GIVEN INFORMATION |
========================
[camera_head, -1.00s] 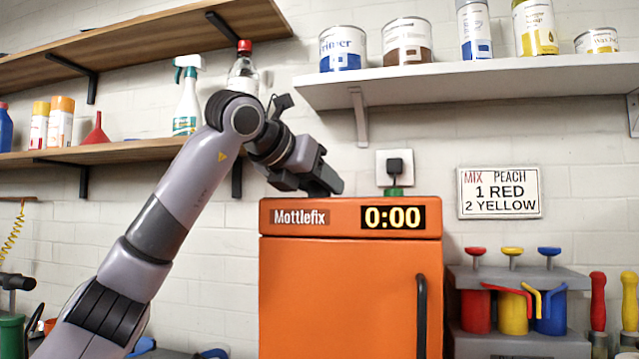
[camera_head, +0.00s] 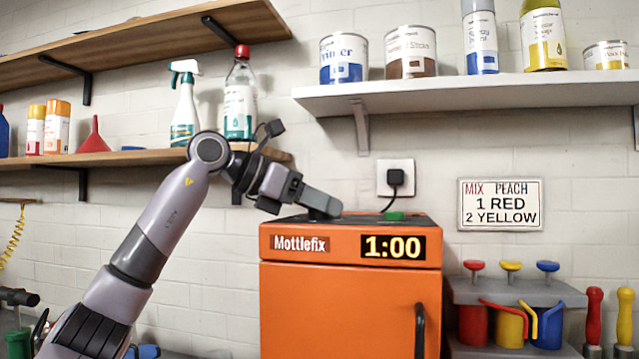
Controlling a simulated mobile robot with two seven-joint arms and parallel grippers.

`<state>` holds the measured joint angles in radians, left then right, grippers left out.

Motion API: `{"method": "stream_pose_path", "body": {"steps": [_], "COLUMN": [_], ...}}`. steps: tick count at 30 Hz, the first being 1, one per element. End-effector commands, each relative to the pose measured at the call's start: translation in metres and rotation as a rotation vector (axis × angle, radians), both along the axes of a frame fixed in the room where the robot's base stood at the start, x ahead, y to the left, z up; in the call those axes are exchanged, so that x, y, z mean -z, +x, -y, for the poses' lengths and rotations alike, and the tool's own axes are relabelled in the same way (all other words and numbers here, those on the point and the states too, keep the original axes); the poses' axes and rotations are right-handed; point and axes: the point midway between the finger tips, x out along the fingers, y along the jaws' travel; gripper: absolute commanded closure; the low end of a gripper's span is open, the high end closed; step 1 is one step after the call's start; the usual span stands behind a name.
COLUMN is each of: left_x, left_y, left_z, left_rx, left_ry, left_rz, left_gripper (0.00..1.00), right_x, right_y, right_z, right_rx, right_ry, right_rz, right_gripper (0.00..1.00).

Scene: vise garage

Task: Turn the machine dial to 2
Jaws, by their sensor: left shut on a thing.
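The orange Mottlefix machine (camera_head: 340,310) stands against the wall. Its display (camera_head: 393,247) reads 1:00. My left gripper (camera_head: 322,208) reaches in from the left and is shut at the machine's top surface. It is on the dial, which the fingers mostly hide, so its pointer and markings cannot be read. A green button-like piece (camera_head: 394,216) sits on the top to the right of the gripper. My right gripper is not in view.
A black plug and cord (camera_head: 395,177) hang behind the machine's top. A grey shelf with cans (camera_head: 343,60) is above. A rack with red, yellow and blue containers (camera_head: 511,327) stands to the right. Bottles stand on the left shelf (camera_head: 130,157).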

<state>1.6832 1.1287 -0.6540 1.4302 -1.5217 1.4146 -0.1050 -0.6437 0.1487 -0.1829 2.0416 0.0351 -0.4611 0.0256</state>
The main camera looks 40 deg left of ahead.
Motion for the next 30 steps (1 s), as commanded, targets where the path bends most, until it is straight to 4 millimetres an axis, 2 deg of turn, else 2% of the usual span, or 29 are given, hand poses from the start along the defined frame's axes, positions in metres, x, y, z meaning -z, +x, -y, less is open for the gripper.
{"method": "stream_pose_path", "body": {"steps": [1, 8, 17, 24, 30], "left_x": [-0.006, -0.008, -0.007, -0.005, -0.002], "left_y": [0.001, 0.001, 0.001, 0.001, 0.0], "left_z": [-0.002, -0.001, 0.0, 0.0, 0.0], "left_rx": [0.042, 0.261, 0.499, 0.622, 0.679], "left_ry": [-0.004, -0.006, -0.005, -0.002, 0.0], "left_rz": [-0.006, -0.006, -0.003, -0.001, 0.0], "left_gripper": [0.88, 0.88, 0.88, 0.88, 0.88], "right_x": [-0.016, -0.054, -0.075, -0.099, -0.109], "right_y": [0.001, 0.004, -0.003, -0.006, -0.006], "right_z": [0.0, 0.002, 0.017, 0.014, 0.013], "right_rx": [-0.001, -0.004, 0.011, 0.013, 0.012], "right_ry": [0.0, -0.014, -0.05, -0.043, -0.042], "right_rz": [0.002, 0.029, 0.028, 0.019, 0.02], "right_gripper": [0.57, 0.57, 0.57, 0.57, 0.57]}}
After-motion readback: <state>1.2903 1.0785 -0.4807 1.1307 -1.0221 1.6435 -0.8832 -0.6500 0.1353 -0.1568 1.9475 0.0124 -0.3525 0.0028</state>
========================
GIVEN EXERCISE |
Only the lines from the one that contains "<state>1.6832 1.1287 -0.6540" through the last line should be repeated, each exactly as it stands, with both ends included.

OUTPUT BELOW |
<state>1.6832 1.1287 -0.6540 1.4302 -1.5217 1.4146 -0.1050 -0.6437 0.1487 -0.1829 2.0416 0.0351 -0.4611 0.0256</state>
The main camera looks 40 deg left of ahead.
Motion for the next 30 steps (1 s), as commanded, targets where the path bends most, until it is straight to 4 millimetres an axis, 2 deg of turn, else 2% of the usual span, or 29 are given, hand poses from the start along the defined frame's axes, positions in metres, x, y, z meaning -z, +x, -y, less is open for the gripper.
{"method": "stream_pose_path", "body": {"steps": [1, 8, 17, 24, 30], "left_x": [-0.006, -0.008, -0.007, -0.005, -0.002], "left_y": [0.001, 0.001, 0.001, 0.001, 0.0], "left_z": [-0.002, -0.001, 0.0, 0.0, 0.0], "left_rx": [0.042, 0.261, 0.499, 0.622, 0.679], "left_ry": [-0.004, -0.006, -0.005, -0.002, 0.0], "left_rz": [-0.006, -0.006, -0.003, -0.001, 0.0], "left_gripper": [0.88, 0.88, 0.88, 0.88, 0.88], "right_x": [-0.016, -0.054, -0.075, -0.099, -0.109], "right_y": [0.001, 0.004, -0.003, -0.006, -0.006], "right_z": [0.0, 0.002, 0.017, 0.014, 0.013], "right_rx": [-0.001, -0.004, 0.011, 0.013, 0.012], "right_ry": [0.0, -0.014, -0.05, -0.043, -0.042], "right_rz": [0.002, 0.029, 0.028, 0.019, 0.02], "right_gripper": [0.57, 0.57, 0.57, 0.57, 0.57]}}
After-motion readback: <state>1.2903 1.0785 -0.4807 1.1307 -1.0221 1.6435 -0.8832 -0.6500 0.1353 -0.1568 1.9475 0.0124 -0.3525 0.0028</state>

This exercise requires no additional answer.